Records from a data source:
╔══

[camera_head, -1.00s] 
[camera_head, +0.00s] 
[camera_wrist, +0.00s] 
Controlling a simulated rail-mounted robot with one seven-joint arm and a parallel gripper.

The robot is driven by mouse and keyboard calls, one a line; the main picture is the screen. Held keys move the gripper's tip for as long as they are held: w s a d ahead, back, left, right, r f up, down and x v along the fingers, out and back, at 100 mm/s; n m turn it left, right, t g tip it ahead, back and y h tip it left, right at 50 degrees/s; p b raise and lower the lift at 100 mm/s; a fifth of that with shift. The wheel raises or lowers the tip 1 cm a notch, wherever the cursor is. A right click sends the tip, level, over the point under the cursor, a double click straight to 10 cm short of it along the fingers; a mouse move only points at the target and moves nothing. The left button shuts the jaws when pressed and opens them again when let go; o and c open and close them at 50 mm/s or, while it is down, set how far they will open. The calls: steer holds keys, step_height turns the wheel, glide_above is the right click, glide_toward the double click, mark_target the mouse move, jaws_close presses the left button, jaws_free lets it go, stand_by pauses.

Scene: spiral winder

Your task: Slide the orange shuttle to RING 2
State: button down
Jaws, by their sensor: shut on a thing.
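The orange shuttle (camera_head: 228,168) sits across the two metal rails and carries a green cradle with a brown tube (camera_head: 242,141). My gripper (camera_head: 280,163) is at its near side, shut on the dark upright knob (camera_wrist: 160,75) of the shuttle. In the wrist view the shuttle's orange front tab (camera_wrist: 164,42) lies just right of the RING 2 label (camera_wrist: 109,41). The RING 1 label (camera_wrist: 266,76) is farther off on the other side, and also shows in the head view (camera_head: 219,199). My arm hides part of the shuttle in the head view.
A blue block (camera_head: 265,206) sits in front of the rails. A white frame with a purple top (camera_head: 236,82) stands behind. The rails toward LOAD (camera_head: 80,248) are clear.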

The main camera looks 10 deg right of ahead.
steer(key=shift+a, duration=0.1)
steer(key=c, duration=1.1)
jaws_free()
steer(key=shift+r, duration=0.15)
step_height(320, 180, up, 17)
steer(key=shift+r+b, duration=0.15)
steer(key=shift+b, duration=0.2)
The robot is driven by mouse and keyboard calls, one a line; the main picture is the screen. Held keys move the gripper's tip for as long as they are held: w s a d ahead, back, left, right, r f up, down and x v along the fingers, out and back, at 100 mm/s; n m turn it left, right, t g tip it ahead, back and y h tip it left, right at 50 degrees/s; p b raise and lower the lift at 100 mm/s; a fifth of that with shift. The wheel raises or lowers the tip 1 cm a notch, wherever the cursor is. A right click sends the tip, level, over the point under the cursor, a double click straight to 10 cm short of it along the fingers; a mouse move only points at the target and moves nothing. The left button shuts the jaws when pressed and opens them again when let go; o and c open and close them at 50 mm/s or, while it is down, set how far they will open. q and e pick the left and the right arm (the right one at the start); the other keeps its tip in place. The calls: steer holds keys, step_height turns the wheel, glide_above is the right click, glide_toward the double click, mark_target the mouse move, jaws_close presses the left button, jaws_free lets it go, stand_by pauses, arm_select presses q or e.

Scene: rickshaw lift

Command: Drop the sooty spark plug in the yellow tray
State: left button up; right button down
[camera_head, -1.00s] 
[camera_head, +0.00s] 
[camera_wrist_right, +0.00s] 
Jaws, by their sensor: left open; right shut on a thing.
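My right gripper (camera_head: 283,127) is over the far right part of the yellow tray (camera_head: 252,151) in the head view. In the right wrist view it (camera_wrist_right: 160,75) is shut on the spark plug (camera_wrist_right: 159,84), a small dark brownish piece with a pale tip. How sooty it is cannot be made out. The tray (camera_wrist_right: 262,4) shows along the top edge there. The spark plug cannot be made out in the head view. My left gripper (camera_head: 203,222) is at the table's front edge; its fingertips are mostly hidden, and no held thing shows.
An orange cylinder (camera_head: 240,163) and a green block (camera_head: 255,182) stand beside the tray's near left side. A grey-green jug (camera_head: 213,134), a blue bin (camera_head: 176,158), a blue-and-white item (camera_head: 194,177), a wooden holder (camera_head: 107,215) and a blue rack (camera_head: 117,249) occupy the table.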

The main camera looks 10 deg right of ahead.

╚══

▶ [STATED EXERCISE]
Give again, word for word, only the lines running from the line with "[camera_wrist, +0.00s]" through the line with "Controlling a simulated"; include both of those lines.

▶ [RESPONSE TO THIS EXERCISE]
[camera_wrist, +0.00s] 
Controlling a simulated rail-mounted robot with one seven-joint arm and a parallel gripper.

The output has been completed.